Removing Russia from the Worldwide Interbank Financial Telecommunication (SWIFT) network could undermine Russia’s ability to trade with most of the world and deal a heavy blow to its economy.
But on Thursday, the United States and the European Union chose not to cut Russia off SWIFT while leaving the door open to reconsider the possibility.
The Exquisite Post takes a look at the payment system and its relevance to the crisis in Ukraine.
What is SWIFT and what does it do?
SWIFT is a network banks use to send secure messages about money transfers and other transactions.
More than 11,000 financial institutions in nearly 200 countries use SWIFT, making it the backbone of the international financial transfer system.
Who owns SWIFT?
SWIFT is a cooperative company under Belgian law. On its website, it says, “owned and controlled by its shareholders.” [financial institutions] It represents approximately 3,500 companies from all over the world”.
The system is overseen by the G10 central banks as well as the European Central Bank, and its lead auditor is the Belgian National Bank.
What is the relationship between SWIFT and Russia?
According to the Russian National SWIFT Association, Russia is the second country with the most users, after the United States, with approximately 300 Russian financial institutions belonging to the system.
More than half of Russia’s financial institutions are members of SWIFT.
Alicia García Herrero, Asia Pacific chief economist at Natixis in Hong Kong, said that banning Russia from SWIFT would be a serious blow to the country.
“[It’s a big deal] because no debt or trade finance payments can be made. It’s bigger than stopping the EU’s gas imports from Russia,” García Herrero told Al Jazeera.
What did Russia say?
Nikolay Zhuravlev, vice-chairman of the Federation Council, acknowledged in January that the country’s removal from the network is a possibility.
“SWIFT is a barter system, a service. Therefore, if Russia leaves SWIFT, we will not receive [foreign] currency, but buyers, European countries in the first place, will not buy our goods – oil, gas, metals and other important components of their imports. Do they need this? I’m not sure,” said Zhuravlev, according to the Russian agency TASS.

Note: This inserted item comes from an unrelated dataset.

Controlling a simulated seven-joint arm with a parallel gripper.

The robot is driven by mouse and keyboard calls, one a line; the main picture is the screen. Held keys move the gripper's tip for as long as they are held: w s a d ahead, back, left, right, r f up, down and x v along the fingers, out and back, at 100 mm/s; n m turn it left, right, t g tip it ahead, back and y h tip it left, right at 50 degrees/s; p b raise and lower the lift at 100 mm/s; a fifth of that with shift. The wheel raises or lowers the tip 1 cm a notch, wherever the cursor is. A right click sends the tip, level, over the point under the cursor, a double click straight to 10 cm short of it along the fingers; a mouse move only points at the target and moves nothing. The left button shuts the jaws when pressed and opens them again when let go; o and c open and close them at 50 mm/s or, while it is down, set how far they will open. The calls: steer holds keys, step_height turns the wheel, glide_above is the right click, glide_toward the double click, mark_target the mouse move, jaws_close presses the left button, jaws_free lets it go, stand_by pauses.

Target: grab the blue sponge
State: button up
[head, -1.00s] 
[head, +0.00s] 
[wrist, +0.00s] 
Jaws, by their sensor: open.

Zhuravlev also noted that while SWIFT is appropriate, it is not the only way to transfer money, and a decision such as suspending a country would require unanimity among members.
“SWIFT is a European company, an association spanning many countries,” said Zhuravlev.
It takes a single decision from all participating countries to decide on the disconnection… I’m not sure other countries, especially those with a significant share of trade with Russia, will support the shutdown.
Is Russia’s removal from SWIFT a credible threat?
Tactically, “the advantages and disadvantages are debatable,” Guntram Wolff, director of the Brussels-based Bruegel think tank, told AFP news agency.
In practical terms, being excluded from SWIFT means that Russian banks cannot use it to make or receive payments with foreign financial institutions.
Western countries had threatened to exclude Russia from SWIFT after it annexed Crimea in 2014.
But excluding such a large economy – Russia is a major oil and gas exporter – could have significant ramifications for other countries as well.
Dutch Prime Minister Mark Rutte acknowledged on Thursday that the ban is “sensitive” for some EU countries because it would have “an enormous impact on ourselves”.
“It would be a real headache operationally,” Wolff said, adding that the impact would be particularly large for European countries that do important trade with Russia, which supplies 41 percent of the continent’s natural gas.
Herrero said excluding Russia would be “costly for bondholders, EU banks and energy importers”.
Such a ban could also encourage Moscow to accelerate the development of an alternative transfer system with China or other countries, potentially weakening US dominance over the financial system.